| Brief |
Say how many lines of these entries include the word "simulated", and answer with the number alone.

| Listing |

============

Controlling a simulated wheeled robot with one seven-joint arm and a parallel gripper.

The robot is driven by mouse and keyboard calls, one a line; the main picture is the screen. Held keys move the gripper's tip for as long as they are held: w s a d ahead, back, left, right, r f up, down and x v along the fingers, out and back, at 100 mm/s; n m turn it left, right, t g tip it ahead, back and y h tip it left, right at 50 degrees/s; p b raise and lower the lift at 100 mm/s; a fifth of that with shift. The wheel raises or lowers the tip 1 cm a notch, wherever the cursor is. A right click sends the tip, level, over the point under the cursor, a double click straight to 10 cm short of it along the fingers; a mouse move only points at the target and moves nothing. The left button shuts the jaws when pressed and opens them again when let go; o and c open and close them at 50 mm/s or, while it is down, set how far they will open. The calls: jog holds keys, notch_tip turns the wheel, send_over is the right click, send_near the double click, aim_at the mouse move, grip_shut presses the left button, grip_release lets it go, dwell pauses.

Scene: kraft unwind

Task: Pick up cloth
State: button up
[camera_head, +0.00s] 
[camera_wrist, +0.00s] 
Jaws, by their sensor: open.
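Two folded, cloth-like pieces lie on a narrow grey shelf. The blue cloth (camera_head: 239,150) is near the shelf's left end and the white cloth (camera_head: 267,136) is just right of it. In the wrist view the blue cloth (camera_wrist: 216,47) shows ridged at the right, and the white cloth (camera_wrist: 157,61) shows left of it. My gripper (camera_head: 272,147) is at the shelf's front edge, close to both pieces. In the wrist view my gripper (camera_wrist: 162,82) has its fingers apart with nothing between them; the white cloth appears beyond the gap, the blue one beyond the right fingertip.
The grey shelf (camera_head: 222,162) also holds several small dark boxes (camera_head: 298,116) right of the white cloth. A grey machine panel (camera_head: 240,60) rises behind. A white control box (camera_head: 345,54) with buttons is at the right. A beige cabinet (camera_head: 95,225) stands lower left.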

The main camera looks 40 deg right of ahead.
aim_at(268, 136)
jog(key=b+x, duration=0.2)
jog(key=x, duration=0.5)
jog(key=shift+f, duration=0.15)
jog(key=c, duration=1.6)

============

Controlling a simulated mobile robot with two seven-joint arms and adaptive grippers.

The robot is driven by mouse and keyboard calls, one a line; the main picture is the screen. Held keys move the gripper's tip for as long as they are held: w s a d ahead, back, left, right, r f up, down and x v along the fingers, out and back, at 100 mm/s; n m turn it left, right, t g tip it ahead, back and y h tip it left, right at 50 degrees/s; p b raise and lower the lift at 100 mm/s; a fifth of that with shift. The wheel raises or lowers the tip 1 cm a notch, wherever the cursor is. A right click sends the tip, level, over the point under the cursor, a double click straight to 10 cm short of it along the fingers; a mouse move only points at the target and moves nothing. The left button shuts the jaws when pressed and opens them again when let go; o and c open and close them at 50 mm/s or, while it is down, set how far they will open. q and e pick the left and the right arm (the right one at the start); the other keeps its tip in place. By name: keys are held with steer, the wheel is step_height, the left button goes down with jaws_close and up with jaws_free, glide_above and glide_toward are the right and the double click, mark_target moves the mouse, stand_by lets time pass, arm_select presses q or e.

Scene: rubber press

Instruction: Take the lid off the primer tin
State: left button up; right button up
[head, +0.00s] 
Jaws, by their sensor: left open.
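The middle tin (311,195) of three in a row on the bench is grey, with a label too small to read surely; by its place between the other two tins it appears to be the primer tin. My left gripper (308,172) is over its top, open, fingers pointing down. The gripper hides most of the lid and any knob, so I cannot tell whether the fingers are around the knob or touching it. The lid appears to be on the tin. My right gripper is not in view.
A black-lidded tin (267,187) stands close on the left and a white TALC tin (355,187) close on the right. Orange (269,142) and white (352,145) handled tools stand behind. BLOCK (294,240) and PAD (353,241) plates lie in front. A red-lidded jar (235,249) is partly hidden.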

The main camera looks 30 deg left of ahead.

============

| Answer to the exercise |
2